Honesty has its own rewards.
Three years ago, Highland Fire Chief Mike Kilgore opened a letter from a man whom he had never heard of -- Eugene Schmitt of San Diego.
In the envelope was a check -- a big check -- $10,000. But while the envelope had Kilgore's name on it, the money was not meant for him or his department. It was intended as a gift to the Highland-Pierron Fire Department.
Schmitt, a former resident of St. Jacob, had a cousin, Tony Stock, who was a member of the Highland-Pierron Fire Department. Schmitt intended the money to be donated to Highland-Pierron Fire Department in Stock's name.
"I knew it wasn't meant for me," said Kilgore. "So I gave it to Highland-Pierron."
Schmitt said he appreciated Kilgore's honesty.
"He could have cashed that check, and I couldn't have done a darn thing about it," Schmitt said.
Kilgore's honesty was rewarded two weeks ago when he received another envelope from Schmitt. This one contained a check for $20,000, and there was no mistaking the intended recipient.
"Since you were very honest about forwarding the check where I intended it, I want to give the same amount -- $20,000 -- to your group of fine men," Schmitt wrote in a letter that accompanied the money.
"I never expected that," Kilgore said.
Schmitt has given $20,000 to several other area departments, including Highland-Pierron, St. Jacob, Marine, Lebanon and Trenton.
Usually, Schmitt sent two $10,000 checks. However, in Highland's case it was just one lump sum.
Though he has lived in California for most of his life, Schmitt, who will turn 89 in January, said he still holds a fondness for the area.
"I have a lot of memories from when I was there. I used to like to go to the dances they had in St. Jacob and Highland in the '30s and '40s," he said. "My father had a lot of first cousins around the St. Jacob-Highland area."
Schmitt said he learned the lesson of a hard day's work while growing up near St. Jacob.
"I went to work when I was 13 years old. My folks hired me out for 50 cents a day, and they kept the 50 cents," he said.

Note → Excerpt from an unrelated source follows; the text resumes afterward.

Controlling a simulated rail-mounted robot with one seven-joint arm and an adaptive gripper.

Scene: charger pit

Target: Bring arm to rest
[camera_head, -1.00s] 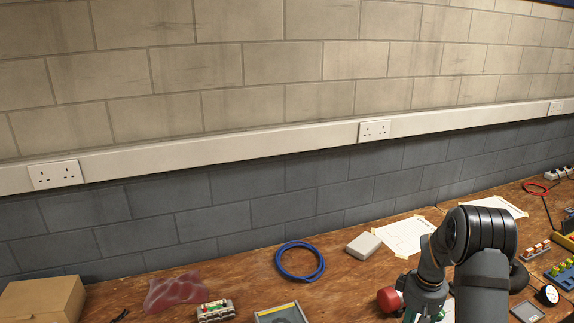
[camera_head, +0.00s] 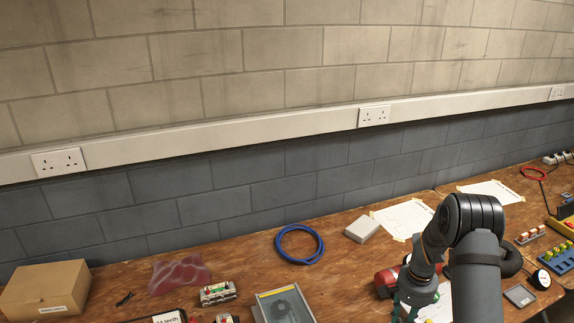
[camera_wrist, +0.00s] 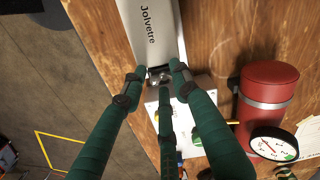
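My gripper (camera_wrist: 157,84) has green fingers with dark joints. In the wrist view the fingers are spread, with nothing clearly held between them. It hangs over the wooden bench near its edge, pointing down. Beyond the fingertips lies a pale box lettered "Jolvetre" (camera_wrist: 150,30), with a small metallic part at its near end; I cannot tell whether the fingers touch it. In the head view my gripper (camera_head: 405,306) shows only partly at the bottom, below my bent arm.
Floor (camera_wrist: 40,90) lies left of the bench edge. The bench (camera_head: 350,270) also holds a blue cable coil (camera_head: 299,244), a grey box (camera_head: 362,229) and a cardboard box (camera_head: 45,288).

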Schmitt moved to California in 1941. He worked for Solar Aircraft Co., but he also invested in real estate and the stock market, both of which he did quite well in.
Though he was never a firefighter himself, it was those early lessons about working that inspired him to donate to fire departments.
"I wanted to give it to all those good men, who work hard for no pay," he said. "I'm also trying to help them save some money. I figure whatever I give them, it will be a tax relief for all those good people in those fire districts."
Like other fire departments Schmitt has donated to, Highland will place a plaque up in its firehouse dedicated to Schmitt and his late wife, Anne, Kilgore said.
The money will be used to outfit the department's new aerial ladder truck with portable equipment, Kilgore said. The new $500,000 truck is due to be delivered in about a year.